Coinbase claims that trading activity on its platform reached a volume of $150 billion over the past year. Most of the newcomers to cryptocurrency investment are unlikely to have made a profit, however. Bitcoin has fallen about 70% since last December and most cryptocurrencies are currently in the red.

“This technology is going through a series of bubbles and corrections, and each time it does that, it’s at a new plateau. People’s expectations are all over the map,” Armstrong said at San Francisco’s Bloomberg Players Technology Summit last Tuesday.

Cryptocurrency Adoption on the Rise

Although Armstrong mentioned that real-world adoption is also up, he also dismissed the now-debunked report that Starbucks would start accepting Bitcoin: “I think it will be quite some time before you cross the street to Starbucks in the U.S. and pay with crypto.”

On the flip side, it is possible to buy gift cards with Bitcoin and Bitcoin Cash, which could amount to the same thing for most “average” users who are interested in using cryptocurrencies in their everyday lives. The use of payment processors such as Coinbase Commerce, BitPay, and Coinpayments are on the rise.

As cryptocurrency payments become more “user-friendly”, consumers who are already familiar with mobile payment options and worry about hackers stealing their private financial data from corporate servers may choose to ditch the use of credit and debit cards in favor of cryptocurrency wallets on their Android phones.

What will increased adoption mean for Bitcoin price?
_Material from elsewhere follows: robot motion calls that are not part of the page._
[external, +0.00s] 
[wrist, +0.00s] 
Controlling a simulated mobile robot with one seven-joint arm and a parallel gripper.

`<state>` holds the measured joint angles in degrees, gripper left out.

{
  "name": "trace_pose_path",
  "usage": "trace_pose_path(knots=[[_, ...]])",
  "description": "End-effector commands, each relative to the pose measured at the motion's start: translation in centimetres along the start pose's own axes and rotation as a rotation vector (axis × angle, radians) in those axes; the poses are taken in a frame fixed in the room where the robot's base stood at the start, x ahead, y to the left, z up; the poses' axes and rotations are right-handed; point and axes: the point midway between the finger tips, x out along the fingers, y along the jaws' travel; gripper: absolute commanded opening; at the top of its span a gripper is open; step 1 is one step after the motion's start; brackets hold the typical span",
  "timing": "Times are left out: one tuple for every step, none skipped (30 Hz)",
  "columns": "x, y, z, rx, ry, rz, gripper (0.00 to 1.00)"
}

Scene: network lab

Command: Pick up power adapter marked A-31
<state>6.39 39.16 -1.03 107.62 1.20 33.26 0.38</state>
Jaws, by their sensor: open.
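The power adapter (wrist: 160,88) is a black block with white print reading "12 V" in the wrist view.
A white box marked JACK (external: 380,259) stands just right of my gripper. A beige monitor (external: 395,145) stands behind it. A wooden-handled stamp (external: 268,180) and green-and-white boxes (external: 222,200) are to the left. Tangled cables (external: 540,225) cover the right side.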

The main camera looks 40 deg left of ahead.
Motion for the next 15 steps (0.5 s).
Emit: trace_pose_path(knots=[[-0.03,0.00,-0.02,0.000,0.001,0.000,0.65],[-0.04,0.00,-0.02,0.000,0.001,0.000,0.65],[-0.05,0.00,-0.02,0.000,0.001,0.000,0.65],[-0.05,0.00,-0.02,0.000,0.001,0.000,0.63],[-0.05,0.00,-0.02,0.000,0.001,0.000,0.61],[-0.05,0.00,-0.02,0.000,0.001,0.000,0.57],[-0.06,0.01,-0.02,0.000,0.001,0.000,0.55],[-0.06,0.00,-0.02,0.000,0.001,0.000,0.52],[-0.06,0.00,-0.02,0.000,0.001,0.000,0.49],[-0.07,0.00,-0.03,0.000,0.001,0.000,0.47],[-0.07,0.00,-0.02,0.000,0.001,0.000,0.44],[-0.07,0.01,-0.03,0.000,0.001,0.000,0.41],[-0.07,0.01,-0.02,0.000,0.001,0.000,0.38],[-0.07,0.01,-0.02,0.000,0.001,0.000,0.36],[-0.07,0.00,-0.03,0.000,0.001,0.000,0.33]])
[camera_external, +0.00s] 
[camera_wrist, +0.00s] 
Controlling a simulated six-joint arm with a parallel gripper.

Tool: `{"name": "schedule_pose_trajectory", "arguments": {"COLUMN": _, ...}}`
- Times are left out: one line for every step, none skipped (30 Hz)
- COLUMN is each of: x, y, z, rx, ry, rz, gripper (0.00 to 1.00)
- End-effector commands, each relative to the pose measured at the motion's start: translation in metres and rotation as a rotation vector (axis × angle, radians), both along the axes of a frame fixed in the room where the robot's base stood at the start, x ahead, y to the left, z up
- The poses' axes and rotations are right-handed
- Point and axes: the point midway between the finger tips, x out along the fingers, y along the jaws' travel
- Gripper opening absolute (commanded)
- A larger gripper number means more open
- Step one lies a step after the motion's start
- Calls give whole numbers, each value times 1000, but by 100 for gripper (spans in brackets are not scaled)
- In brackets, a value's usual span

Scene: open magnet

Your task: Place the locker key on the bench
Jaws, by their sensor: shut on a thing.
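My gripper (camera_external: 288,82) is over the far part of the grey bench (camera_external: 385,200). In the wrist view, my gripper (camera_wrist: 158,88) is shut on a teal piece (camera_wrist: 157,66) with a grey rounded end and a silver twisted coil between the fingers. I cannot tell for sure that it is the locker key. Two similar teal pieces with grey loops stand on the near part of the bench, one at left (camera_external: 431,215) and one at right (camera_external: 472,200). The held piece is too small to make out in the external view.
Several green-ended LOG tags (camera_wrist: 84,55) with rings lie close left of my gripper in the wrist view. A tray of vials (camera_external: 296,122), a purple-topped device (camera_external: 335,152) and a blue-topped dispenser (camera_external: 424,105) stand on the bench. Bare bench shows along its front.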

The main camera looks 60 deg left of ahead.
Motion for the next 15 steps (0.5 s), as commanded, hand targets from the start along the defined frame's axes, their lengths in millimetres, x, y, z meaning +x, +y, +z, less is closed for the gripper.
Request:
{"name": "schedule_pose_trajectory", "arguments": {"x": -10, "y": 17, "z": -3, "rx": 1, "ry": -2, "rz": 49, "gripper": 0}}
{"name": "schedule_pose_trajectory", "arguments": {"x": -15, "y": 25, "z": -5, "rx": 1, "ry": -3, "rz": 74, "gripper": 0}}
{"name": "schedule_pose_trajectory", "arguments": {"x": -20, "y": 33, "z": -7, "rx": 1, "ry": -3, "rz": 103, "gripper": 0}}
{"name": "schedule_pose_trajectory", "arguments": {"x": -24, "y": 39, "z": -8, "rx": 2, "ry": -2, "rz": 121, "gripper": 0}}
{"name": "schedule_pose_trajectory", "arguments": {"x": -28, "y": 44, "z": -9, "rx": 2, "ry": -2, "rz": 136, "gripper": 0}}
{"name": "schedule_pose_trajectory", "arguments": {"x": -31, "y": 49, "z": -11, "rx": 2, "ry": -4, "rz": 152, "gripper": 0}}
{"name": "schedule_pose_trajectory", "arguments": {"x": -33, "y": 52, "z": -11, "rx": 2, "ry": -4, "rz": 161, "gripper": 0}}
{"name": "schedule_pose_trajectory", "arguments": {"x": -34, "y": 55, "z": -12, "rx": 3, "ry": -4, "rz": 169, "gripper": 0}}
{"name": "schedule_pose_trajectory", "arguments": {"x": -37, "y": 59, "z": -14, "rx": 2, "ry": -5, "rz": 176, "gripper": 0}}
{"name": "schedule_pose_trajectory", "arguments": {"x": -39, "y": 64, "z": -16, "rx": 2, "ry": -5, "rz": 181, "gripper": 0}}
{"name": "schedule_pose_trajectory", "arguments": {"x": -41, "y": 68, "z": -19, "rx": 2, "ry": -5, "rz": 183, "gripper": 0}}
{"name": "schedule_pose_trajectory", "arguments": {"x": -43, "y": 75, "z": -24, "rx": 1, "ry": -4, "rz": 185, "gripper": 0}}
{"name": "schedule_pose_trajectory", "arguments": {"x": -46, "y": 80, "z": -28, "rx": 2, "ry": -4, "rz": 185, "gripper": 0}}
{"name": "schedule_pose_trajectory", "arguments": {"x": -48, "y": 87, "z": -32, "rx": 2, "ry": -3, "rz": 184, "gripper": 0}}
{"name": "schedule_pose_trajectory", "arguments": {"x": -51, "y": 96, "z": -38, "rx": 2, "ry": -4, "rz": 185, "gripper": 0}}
Most likely, people will see insiders using top cryptocurrencies like Bitcoin and Litecoin in their daily lives and wonder how they can get in on it, too. Most people who can get a decent selfie with their photo IDs will probably check out exchanges like Coinbase first. Others may reasonably ask how they can avoid the exchange fees and find ways to earn and spend cryptocurrencies on their own. Either method will increase demand for cryptocurrencies, which can and will drive up the price.

Coinbase “Empire” May Concern Some Cryptocurrency Insiders

Coinbase’s claim of 50,000 new accounts a day in 2017, plus recent acquisitions, has caused concern that the company is building an empire similar to Google’s search engine or YouTube’s video hosting platform: Sure, alternatives exist, but they are not used as much and some people may not even realize what viable choices they even have.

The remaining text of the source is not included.